GIVEN INSTRUCTION: Print out every line, exactly as written.

PROVIDED DATA:
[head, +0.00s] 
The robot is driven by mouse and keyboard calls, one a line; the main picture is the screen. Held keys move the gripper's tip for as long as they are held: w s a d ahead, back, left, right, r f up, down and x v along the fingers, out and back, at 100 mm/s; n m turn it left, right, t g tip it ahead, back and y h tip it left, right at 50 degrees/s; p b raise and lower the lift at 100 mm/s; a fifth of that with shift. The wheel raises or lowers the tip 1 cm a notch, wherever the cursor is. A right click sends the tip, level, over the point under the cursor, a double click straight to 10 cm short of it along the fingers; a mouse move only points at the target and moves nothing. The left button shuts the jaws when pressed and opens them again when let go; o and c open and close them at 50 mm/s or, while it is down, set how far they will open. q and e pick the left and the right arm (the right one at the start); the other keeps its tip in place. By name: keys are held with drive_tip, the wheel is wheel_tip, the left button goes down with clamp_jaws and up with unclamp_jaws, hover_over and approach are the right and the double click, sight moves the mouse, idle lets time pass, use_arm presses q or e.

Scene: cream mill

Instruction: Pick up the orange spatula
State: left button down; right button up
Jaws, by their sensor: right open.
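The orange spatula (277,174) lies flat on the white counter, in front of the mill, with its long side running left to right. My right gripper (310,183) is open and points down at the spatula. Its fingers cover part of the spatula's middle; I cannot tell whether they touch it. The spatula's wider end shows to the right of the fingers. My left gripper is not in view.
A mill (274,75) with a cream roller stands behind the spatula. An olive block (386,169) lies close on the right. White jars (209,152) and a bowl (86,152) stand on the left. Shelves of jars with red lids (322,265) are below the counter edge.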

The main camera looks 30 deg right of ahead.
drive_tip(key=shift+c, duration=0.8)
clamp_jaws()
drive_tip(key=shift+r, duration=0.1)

PROBLEM SOLUTION:
[head, +0.00s] 
The robot is driven by mouse and keyboard calls, one a line; the main picture is the screen. Held keys move the gripper's tip for as long as they are held: w s a d ahead, back, left, right, r f up, down and x v along the fingers, out and back, at 100 mm/s; n m turn it left, right, t g tip it ahead, back and y h tip it left, right at 50 degrees/s; p b raise and lower the lift at 100 mm/s; a fifth of that with shift. The wheel raises or lowers the tip 1 cm a notch, wherever the cursor is. A right click sends the tip, level, over the point under the cursor, a double click straight to 10 cm short of it along the fingers; a mouse move only points at the target and moves nothing. The left button shuts the jaws when pressed and opens them again when let go; o and c open and close them at 50 mm/s or, while it is down, set how far they will open. q and e pick the left and the right arm (the right one at the start); the other keeps its tip in place. By name: keys are held with drive_tip, the wheel is wheel_tip, the left button goes down with clamp_jaws and up with unclamp_jaws, hover_over and approach are the right and the double click, sight moves the mouse, idle lets time pass, use_arm presses q or e.

Scene: cream mill

Instruction: Pick up the orange spatula
State: left button down; right button up
Jaws, by their sensor: right open.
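The orange spatula (277,174) lies flat on the white counter, in front of the mill, with its long side running left to right. My right gripper (310,183) is open and points down at the spatula. Its fingers cover part of the spatula's middle; I cannot tell whether they touch it. The spatula's wider end shows to the right of the fingers. My left gripper is not in view.
A mill (274,75) with a cream roller stands behind the spatula. An olive block (386,169) lies close on the right. White jars (209,152) and a bowl (86,152) stand on the left. Shelves of jars with red lids (322,265) are below the counter edge.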

The main camera looks 30 deg right of ahead.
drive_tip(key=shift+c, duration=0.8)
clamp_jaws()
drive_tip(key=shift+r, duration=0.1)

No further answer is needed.